■ **Records**
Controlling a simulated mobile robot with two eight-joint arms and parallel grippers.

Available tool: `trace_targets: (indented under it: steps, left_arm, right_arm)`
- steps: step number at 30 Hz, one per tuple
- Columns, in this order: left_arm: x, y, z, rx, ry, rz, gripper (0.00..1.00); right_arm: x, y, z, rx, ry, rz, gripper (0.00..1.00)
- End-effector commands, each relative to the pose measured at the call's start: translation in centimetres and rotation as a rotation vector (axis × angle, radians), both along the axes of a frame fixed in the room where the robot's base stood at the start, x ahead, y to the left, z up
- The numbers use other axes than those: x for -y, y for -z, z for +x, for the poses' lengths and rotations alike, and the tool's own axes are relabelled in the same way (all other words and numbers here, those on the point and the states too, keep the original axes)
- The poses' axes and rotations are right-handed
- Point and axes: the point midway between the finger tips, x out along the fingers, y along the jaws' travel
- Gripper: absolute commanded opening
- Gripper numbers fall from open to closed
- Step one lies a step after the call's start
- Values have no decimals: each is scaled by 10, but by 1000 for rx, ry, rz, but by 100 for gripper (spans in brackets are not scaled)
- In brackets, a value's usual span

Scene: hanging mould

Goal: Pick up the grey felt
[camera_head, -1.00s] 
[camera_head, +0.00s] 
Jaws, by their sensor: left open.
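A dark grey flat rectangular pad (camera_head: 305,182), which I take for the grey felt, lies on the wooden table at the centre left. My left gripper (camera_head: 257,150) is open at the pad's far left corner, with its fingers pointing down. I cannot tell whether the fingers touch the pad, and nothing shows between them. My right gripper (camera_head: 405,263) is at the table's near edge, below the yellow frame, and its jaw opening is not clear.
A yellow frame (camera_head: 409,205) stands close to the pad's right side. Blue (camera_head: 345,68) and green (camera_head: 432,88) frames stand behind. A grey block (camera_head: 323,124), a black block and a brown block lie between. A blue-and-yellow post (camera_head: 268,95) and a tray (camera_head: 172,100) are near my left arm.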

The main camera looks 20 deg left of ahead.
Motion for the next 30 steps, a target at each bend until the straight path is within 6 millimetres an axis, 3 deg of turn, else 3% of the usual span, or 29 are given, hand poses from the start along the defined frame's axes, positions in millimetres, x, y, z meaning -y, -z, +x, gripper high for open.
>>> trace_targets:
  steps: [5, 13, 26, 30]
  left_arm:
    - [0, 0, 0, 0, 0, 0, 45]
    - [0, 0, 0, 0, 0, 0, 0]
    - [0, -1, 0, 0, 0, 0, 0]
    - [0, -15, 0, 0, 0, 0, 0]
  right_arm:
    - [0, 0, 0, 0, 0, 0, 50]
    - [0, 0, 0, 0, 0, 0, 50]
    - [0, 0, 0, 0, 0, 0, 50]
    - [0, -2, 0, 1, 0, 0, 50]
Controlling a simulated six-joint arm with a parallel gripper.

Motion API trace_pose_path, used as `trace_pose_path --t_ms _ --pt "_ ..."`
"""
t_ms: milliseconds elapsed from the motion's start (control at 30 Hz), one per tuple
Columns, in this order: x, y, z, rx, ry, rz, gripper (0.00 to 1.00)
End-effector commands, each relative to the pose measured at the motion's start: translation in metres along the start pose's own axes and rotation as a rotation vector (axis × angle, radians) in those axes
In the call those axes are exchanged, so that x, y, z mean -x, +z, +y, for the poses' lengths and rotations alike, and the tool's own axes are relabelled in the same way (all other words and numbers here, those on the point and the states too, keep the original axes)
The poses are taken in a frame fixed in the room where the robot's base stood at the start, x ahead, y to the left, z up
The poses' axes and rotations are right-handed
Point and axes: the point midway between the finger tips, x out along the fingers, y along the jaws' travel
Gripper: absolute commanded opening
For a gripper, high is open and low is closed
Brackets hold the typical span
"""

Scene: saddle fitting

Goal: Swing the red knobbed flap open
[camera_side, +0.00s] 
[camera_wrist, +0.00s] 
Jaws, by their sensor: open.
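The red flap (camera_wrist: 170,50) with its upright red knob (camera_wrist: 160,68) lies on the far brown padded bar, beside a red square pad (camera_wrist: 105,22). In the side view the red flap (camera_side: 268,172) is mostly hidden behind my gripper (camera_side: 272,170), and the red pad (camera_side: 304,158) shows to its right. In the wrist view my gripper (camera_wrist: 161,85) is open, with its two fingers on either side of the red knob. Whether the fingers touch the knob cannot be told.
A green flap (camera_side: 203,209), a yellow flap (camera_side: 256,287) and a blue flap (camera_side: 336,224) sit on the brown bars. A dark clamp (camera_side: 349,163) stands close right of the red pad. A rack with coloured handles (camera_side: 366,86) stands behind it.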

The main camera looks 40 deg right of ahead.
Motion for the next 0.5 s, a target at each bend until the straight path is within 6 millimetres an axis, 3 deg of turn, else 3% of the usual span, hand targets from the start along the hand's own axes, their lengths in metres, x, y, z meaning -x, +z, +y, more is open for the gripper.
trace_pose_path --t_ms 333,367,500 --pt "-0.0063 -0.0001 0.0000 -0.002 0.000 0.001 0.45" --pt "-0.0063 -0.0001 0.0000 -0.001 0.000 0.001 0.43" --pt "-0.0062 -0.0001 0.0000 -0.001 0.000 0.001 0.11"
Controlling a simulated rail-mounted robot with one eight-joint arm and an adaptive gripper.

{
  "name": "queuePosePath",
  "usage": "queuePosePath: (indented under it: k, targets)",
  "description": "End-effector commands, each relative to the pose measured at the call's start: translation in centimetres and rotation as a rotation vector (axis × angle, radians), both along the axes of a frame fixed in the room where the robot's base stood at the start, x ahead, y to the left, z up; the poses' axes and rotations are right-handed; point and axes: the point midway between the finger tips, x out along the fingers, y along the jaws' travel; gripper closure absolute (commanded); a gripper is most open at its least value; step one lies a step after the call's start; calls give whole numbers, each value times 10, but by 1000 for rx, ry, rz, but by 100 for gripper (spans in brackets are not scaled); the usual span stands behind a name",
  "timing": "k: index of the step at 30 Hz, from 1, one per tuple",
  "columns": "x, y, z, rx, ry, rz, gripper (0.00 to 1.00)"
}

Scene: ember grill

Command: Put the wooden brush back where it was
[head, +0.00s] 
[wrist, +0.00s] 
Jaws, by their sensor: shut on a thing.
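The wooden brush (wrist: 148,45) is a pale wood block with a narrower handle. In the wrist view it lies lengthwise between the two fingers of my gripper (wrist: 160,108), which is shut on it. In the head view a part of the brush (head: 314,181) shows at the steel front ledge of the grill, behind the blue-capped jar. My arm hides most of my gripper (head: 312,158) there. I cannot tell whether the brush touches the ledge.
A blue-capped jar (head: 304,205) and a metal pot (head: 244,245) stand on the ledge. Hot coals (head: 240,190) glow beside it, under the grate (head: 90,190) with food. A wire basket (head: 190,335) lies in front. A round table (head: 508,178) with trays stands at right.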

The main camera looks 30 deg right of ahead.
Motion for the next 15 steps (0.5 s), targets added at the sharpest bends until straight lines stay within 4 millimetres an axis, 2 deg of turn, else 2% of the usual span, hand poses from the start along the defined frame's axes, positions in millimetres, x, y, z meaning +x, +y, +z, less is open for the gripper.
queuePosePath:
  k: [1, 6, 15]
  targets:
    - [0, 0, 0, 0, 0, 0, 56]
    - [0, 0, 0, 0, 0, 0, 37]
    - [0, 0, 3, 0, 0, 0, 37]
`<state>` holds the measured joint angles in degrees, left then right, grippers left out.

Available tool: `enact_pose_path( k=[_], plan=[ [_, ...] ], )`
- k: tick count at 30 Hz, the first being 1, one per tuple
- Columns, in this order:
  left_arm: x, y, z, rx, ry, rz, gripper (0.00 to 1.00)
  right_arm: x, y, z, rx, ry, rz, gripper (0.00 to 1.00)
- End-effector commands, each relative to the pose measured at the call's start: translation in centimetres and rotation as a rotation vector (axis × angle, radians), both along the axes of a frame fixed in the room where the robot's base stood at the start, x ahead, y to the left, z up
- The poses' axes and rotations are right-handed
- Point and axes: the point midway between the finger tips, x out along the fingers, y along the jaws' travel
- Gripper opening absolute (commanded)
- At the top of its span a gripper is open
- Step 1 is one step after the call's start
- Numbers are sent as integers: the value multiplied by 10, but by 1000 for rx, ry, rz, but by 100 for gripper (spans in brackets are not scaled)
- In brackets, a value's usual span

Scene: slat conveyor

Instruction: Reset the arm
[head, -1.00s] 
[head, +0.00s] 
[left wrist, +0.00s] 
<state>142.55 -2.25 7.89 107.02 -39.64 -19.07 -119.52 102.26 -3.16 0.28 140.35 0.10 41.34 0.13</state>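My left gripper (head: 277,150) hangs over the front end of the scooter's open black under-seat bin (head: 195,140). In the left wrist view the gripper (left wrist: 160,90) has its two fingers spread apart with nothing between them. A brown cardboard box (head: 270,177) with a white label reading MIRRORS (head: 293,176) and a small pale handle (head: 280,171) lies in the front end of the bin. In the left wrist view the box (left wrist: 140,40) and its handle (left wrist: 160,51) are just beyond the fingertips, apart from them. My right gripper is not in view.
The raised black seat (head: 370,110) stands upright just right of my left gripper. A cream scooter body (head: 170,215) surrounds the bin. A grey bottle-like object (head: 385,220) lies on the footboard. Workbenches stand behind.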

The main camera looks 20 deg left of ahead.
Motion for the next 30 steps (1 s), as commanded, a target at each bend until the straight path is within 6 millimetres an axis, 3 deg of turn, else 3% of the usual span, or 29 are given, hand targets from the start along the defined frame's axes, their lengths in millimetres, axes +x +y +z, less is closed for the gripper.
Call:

■ **Your task**
The lines from the one containing "- Gripper numbers fall from open to closed" to the one containing "[camera_head, +0.00s]", both included, are to be extracted exactly; give no other line.

■ **Answer below**
- Gripper numbers fall from open to closed
- Step one lies a step after the call's start
- Values have no decimals: each is scaled by 10, but by 1000 for rx, ry, rz, but by 100 for gripper (spans in brackets are not scaled)
- In brackets, a value's usual span

Scene: hanging mould

Goal: Pick up the grey felt
[camera_head, -1.00s] 
[camera_head, +0.00s] 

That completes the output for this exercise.